"Niestety, przewodnicząca nie jest w stanie udzielić pozytywnej odpowiedzi na pańskie zaproszenie ze względu na szczególnie napięty grafik w tych dniach. Z góry dziękujemy za zrozumienie" - tak brzmiała odpowiedź na list prezydenta Zełenskiego. Została ona podpisana przez szefa gabinetu von der Leyen Bjoerna Seiberta, a nie przez samą szefową KE.
Jest to złamanie protokołu dyplomatycznego - podkreśla portal Politico, który dotarł do pisma.
"Celowy afront"?
Dodatkowo, jak zauważają komentatorzy, podany pretekst wydaje się być celowym afrontem. Uroczystości z okazji rocznicy odzyskania niepodległości są zaplanowane na 23-24 sierpnia, czyli na okres, kiedy Quartier Europeen w Brukseli świeci pustkami, bo większość urzędników i dyplomatów jest na wakacjach.
Cała sprawa wzbudza dodatkowe zainteresowanie, ponieważ wciąż nie ucichły echa innego dyplomatycznego zgrzytu, który miał miejsce w czasie wizyty von der Leyen i przewodniczącego Rady Europejskiej Charles'a Michela w Turcji 6 kwietnia.
Dwa krzesła i sofa
Podczas spotkania z prezydentem Recepem Tayyipem Erdoganem przygotowano jedynie dwa krzesła, obok których znajdowały się flagi Turcji i UE. Gospodarz spotkania zajął jedno miejsce, a na drugim usiadł Michel.
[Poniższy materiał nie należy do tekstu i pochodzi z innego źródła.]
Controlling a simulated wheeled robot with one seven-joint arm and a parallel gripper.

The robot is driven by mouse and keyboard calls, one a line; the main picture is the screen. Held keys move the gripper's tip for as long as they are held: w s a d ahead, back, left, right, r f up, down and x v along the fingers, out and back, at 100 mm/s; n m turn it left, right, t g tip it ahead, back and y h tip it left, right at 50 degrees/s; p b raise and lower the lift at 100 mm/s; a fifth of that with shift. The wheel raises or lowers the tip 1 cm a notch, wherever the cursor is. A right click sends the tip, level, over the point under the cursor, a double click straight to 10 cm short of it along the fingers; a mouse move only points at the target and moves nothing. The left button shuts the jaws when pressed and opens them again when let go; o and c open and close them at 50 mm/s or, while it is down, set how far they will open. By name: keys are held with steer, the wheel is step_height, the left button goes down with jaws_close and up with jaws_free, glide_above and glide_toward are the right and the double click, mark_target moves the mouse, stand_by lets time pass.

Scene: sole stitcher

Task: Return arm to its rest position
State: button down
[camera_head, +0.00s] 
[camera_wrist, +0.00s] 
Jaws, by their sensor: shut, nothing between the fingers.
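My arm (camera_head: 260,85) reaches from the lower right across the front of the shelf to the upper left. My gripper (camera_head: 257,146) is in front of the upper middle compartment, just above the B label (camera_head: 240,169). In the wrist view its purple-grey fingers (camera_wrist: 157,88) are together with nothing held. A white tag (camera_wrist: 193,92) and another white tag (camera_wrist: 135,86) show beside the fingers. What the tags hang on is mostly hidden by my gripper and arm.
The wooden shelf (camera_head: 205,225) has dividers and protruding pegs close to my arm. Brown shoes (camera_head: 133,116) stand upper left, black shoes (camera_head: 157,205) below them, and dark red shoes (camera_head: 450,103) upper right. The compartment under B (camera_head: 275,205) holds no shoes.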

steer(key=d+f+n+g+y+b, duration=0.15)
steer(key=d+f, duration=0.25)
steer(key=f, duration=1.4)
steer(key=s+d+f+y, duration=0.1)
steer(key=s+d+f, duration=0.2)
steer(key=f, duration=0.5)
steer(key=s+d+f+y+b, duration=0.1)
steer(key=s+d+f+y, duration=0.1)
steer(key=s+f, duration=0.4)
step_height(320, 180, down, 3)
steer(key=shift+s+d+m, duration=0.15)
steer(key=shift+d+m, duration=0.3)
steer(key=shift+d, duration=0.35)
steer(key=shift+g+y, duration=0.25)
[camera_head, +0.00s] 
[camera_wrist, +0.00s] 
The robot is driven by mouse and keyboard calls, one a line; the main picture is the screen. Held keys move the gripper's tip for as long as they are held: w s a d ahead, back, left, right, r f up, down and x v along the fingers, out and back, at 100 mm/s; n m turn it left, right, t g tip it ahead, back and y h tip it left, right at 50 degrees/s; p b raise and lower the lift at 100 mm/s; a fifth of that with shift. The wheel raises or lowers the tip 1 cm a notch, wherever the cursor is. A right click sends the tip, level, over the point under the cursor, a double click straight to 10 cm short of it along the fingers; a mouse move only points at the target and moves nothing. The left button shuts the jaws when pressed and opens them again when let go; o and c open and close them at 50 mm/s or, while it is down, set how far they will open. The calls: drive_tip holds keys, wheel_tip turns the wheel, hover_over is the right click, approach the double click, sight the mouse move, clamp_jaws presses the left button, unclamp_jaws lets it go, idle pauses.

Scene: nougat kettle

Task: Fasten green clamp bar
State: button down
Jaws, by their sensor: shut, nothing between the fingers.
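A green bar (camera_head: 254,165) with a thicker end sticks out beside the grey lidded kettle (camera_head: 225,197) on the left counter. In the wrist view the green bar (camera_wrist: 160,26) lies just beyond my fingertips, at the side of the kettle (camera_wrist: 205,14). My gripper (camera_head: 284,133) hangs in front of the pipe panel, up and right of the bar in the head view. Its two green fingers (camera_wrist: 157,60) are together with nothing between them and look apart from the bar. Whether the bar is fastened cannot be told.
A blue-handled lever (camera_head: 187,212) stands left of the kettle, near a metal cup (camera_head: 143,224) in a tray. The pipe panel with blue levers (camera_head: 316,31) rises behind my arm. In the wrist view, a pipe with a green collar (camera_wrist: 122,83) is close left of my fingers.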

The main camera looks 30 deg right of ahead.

Wyraźnie niezadowolona i zaskoczona von der Leyen usiadła na sofie.
Nagrania z tego spotkania spotkały się o ostrą krytyką w mediach społecznościowych i oskarżeniami o dyskryminację von der Leyen ze względu na płeć.
Na wspólnej konferencji prasowej z Michelem na początku tego tygodnia von der Leyen zachowywała się z wyraźną rezerwą wobec przewodniczącego Rady Europejskiej, co zostało jednomyślnie zinterpretowane przez media jako demonstrację rozżalenia za incydent turecki.
Charles Michel, odpowiadając na zaproszenie Wołodymyra Zełenskiego napisał, że dołoży wszelkich starań, aby wziąć udział w uroczystościach i, w razie potrzeby, zmieni plany wakacyjne.